Se pouvait-il que ce soit lui l’auteur de la carte ? Oh non ! Quelle idée peu charitable ! Il n’aurait pas été si embarrassé. Il n’aurait pas perdu une pareille carte par inadvertance. Et qu’avait-il pensé d’elle qui allait de ce pas la mettre à la poste. Elle n’avait pas pris le temps de lui expliquer son intention. Je désapprouve de pareilles monstruosités mais Dieu seul est juge, la carte affranchie. Je me dois de la poster et je prierai ce soir à la messe de six heures pour l’envoyeur et le destinataire. Deux pauvres hommes, deux gamins … Je prierai aussi pour ce monsieur seul sous le Ginko Biloba. Demain je repasserai près du banc et je lui dirai …

3 commentaires:

Blogger David a dit...

merci, madame... je reconnais ces personnages bien peints...

et c'etait moi qui a perdu la carte avant de la mettre en poste...

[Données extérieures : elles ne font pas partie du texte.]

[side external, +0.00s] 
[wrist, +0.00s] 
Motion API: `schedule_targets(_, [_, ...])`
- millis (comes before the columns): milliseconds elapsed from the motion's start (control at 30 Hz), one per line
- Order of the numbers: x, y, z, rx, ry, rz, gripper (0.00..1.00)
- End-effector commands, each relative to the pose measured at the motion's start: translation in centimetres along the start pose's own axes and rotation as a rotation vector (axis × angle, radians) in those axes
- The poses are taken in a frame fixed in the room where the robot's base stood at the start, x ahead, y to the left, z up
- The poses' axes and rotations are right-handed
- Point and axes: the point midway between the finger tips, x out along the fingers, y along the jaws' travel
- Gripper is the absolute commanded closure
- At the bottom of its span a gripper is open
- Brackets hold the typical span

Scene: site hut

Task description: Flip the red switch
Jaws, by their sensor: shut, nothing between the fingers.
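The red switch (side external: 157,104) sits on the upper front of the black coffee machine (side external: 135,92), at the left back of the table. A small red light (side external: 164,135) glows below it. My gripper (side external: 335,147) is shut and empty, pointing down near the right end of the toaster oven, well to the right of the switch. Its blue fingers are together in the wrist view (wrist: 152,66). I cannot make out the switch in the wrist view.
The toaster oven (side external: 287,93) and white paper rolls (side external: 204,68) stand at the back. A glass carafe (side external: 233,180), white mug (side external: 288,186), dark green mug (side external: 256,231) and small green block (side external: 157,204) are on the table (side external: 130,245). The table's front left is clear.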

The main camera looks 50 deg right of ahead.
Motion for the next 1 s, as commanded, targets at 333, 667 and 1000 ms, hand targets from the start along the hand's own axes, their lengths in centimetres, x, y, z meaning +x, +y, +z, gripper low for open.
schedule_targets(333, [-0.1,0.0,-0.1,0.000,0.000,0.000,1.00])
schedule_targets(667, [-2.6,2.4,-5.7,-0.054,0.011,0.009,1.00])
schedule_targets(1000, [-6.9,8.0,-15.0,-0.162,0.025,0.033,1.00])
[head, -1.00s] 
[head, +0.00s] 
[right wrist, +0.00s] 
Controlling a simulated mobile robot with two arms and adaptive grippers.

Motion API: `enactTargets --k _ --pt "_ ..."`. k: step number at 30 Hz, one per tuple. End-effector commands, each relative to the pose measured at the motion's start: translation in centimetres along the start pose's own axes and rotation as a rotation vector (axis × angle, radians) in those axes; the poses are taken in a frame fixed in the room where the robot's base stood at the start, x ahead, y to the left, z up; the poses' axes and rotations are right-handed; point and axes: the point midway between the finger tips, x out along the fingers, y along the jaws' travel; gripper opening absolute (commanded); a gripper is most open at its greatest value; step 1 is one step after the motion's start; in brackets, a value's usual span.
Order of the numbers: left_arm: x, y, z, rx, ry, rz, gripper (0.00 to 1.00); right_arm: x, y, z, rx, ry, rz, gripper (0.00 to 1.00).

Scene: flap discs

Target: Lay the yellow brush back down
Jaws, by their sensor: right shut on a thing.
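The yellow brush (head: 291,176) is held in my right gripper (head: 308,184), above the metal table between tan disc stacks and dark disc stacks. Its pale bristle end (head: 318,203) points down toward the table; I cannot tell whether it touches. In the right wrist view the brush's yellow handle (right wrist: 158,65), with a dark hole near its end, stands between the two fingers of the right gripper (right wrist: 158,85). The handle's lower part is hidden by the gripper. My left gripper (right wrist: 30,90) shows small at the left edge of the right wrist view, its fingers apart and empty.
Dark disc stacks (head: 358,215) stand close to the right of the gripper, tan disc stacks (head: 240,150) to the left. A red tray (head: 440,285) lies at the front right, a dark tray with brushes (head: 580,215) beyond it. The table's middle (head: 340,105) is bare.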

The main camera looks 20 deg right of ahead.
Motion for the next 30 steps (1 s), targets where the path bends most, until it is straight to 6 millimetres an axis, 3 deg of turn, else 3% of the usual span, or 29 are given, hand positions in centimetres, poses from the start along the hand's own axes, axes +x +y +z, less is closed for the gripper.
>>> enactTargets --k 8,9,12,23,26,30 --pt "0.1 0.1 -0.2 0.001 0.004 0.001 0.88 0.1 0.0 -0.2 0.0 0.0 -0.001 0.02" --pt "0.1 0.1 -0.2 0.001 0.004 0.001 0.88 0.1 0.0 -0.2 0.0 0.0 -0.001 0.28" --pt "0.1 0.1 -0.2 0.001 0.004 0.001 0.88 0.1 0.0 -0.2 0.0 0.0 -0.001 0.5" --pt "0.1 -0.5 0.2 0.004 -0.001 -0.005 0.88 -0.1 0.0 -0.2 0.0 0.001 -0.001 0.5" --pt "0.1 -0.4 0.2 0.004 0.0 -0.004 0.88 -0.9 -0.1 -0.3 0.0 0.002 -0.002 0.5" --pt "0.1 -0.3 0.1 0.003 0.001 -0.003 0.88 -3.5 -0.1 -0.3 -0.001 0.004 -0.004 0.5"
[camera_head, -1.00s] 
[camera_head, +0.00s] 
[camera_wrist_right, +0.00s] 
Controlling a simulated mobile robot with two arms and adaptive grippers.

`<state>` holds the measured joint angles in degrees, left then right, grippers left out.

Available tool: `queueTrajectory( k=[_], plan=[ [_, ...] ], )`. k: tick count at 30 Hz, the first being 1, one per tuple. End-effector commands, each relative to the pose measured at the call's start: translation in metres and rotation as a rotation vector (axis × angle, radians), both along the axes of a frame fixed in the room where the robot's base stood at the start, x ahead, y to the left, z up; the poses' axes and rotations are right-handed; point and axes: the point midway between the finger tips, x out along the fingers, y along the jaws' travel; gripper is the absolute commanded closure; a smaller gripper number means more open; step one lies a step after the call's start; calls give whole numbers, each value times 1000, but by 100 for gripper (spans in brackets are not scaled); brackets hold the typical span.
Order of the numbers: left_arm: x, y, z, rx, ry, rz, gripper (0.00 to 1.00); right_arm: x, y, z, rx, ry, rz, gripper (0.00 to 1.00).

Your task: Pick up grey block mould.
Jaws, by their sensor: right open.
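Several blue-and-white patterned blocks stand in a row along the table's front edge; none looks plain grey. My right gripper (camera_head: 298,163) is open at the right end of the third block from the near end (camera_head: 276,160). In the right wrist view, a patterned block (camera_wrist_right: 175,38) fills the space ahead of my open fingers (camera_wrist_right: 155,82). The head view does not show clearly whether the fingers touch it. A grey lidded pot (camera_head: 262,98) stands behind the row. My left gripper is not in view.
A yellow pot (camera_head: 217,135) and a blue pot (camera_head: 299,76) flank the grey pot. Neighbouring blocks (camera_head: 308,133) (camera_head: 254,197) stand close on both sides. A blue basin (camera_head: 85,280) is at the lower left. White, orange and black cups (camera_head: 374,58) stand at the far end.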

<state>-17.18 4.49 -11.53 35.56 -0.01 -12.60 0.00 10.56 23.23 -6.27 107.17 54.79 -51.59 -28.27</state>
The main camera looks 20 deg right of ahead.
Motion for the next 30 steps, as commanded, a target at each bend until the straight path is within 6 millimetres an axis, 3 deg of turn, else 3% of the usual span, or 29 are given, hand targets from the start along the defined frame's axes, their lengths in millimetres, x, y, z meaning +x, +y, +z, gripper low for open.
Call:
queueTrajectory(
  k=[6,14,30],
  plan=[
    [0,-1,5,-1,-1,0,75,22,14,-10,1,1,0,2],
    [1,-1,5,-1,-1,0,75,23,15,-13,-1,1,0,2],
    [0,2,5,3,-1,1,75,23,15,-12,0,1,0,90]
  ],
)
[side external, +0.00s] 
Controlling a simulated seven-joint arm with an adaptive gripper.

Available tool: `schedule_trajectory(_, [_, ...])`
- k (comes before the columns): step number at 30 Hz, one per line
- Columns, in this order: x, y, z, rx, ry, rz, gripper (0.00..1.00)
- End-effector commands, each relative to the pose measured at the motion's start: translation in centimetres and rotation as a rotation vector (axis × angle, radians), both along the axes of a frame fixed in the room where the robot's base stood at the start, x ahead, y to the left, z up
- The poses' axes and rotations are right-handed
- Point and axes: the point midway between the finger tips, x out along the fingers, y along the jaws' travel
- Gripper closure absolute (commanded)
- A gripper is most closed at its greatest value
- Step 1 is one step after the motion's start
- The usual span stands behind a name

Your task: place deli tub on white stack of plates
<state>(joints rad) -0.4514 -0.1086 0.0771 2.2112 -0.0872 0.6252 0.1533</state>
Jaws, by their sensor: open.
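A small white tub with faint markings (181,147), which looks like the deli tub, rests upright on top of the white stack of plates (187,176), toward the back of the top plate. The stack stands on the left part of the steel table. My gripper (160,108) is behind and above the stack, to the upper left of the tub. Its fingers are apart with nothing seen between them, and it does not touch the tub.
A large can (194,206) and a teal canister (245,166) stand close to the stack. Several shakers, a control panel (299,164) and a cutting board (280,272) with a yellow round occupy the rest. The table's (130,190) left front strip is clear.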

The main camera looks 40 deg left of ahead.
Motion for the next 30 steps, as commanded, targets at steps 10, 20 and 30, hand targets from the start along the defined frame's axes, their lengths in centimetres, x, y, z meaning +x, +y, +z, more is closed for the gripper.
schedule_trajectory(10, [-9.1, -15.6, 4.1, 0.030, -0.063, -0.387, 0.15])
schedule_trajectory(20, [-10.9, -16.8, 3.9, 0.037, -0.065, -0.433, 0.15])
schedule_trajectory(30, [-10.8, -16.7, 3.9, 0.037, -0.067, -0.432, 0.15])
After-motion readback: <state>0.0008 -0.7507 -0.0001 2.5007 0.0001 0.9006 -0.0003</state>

(le destinateur va mieux, grace aux prieres de cette dame -- sans doute)

jeudi, 23 juin, 2005  
Blogger Gelzy a dit...

merci, je ris de me savoir lue par vous et je vais continuer l'histoire puisqu'elle vous intéresse. je n'ai pas réussi l'autre jour à vous adresser ma première réponse. Je le fais par mail. A bientôt !

jeudi, 23 juin, 2005  
Blogger David a dit...

Le mail m'a plu. Merci, madame. Plus heureux le destinateur de ce-mail-la que le destinateur de la carte perdue,eh? Mais les prieres d'une amie m'aiderait beaucoup.